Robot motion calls
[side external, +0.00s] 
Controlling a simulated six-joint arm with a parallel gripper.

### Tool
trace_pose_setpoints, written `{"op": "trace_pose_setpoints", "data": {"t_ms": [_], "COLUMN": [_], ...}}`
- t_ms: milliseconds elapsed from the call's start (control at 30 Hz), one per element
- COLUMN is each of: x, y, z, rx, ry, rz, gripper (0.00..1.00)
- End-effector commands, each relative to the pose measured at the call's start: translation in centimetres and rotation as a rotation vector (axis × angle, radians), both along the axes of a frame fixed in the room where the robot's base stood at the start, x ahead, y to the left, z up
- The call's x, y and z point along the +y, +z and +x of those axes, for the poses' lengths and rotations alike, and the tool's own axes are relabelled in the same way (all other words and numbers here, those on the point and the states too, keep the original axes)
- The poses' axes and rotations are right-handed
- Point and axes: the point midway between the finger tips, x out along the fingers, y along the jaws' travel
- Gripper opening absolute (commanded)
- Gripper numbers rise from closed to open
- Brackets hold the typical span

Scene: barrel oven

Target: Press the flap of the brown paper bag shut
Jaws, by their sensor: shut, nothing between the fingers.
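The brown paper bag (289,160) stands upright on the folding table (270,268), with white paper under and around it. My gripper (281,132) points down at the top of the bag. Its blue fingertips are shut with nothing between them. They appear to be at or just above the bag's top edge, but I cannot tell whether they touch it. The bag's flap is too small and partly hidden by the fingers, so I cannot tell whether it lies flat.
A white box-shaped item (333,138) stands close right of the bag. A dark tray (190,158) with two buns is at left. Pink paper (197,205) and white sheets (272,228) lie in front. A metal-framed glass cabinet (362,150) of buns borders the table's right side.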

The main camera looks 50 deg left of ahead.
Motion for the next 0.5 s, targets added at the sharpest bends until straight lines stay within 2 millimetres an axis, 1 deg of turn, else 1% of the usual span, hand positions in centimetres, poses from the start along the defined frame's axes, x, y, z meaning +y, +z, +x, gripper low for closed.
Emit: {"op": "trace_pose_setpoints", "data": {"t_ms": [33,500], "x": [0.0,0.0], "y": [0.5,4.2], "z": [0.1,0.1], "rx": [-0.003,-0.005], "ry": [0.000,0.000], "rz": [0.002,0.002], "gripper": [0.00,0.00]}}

* * *

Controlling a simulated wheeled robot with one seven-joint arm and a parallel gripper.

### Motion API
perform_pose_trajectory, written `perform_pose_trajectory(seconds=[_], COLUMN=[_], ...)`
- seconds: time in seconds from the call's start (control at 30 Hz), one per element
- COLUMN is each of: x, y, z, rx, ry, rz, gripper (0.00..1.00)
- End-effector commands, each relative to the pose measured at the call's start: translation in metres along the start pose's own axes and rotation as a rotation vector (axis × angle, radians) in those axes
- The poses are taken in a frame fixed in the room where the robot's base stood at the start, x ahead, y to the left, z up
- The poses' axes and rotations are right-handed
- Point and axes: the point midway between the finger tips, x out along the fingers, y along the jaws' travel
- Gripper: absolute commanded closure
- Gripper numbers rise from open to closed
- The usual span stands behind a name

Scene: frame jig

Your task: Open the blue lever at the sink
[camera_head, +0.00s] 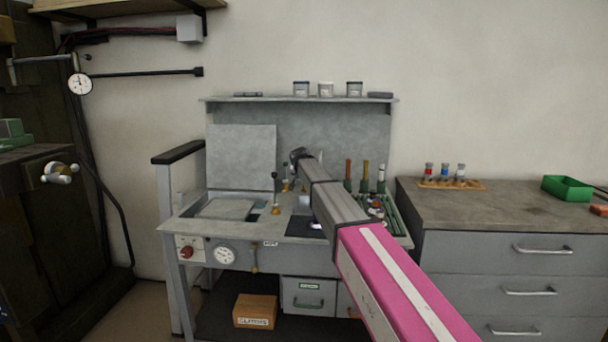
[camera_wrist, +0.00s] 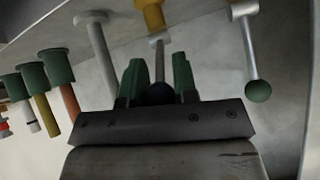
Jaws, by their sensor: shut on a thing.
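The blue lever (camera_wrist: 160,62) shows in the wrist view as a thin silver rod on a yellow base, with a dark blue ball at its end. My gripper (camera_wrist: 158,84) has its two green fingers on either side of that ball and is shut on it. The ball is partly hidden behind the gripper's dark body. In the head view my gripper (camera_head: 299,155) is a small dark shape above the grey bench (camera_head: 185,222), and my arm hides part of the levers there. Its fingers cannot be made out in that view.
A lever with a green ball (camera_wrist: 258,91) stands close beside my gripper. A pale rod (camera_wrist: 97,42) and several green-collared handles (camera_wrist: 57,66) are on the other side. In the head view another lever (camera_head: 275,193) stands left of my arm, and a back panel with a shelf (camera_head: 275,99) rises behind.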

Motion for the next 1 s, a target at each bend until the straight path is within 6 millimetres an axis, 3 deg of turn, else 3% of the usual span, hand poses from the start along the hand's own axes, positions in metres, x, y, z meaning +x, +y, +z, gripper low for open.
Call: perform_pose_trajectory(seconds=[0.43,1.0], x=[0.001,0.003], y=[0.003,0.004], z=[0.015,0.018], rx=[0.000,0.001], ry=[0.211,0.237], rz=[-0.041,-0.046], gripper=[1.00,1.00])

--

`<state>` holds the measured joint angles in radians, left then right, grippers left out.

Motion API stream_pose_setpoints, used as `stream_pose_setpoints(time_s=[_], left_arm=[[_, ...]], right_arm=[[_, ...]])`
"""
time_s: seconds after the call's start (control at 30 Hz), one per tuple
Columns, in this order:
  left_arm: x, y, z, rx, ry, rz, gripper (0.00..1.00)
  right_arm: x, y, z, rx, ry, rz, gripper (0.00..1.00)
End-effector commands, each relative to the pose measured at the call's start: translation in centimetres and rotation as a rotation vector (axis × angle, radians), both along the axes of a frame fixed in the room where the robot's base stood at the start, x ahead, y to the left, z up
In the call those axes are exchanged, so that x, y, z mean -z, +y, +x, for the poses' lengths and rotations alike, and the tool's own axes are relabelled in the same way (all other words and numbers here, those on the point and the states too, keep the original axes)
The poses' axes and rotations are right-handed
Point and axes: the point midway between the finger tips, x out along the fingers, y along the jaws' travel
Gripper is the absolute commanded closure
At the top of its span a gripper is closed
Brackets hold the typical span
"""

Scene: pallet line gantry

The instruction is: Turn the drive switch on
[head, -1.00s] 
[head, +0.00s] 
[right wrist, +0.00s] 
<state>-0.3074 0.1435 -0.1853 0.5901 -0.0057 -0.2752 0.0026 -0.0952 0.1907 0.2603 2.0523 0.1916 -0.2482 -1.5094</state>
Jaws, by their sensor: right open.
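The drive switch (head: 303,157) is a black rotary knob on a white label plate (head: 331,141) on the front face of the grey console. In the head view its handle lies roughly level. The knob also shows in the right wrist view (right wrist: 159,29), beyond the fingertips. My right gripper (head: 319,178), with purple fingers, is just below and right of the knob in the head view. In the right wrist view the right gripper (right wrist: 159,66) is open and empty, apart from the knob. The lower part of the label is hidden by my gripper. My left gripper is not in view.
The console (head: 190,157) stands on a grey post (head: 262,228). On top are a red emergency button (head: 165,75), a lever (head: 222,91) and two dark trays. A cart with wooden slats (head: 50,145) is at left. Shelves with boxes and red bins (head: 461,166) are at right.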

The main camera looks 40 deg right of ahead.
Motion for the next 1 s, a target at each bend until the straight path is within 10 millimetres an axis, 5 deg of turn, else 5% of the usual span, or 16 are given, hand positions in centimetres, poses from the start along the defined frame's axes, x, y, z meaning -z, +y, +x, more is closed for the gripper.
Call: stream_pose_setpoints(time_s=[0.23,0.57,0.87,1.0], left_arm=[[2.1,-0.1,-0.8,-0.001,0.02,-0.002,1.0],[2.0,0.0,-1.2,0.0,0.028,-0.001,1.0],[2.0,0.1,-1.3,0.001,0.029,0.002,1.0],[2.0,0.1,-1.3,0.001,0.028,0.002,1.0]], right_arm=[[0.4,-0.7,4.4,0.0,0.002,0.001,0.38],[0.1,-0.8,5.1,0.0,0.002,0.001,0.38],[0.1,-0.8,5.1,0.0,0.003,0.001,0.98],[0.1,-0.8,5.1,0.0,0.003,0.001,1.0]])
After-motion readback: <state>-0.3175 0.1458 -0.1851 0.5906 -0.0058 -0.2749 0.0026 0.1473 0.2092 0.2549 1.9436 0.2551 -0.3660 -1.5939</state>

*Problem description*:
Using the data above, repeat exactly the lines that begin at the line with "[side external, +0.00s]" and end at the line with "The main camera looks 50 deg left of ahead.", both ends included.

*Final result*:
[side external, +0.00s] 
Controlling a simulated six-joint arm with a parallel gripper.

### Tool
trace_pose_setpoints, written `{"op": "trace_pose_setpoints", "data": {"t_ms": [_], "COLUMN": [_], ...}}`
- t_ms: milliseconds elapsed from the call's start (control at 30 Hz), one per element
- COLUMN is each of: x, y, z, rx, ry, rz, gripper (0.00..1.00)
- End-effector commands, each relative to the pose measured at the call's start: translation in centimetres and rotation as a rotation vector (axis × angle, radians), both along the axes of a frame fixed in the room where the robot's base stood at the start, x ahead, y to the left, z up
- The call's x, y and z point along the +y, +z and +x of those axes, for the poses' lengths and rotations alike, and the tool's own axes are relabelled in the same way (all other words and numbers here, those on the point and the states too, keep the original axes)
- The poses' axes and rotations are right-handed
- Point and axes: the point midway between the finger tips, x out along the fingers, y along the jaws' travel
- Gripper opening absolute (commanded)
- Gripper numbers rise from closed to open
- Brackets hold the typical span

Scene: barrel oven

Target: Press the flap of the brown paper bag shut
Jaws, by their sensor: shut, nothing between the fingers.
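The brown paper bag (289,160) stands upright on the folding table (270,268), with white paper under and around it. My gripper (281,132) points down at the top of the bag. Its blue fingertips are shut with nothing between them. They appear to be at or just above the bag's top edge, but I cannot tell whether they touch it. The bag's flap is too small and partly hidden by the fingers, so I cannot tell whether it lies flat.
A white box-shaped item (333,138) stands close right of the bag. A dark tray (190,158) with two buns is at left. Pink paper (197,205) and white sheets (272,228) lie in front. A metal-framed glass cabinet (362,150) of buns borders the table's right side.

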The main camera looks 50 deg left of ahead.

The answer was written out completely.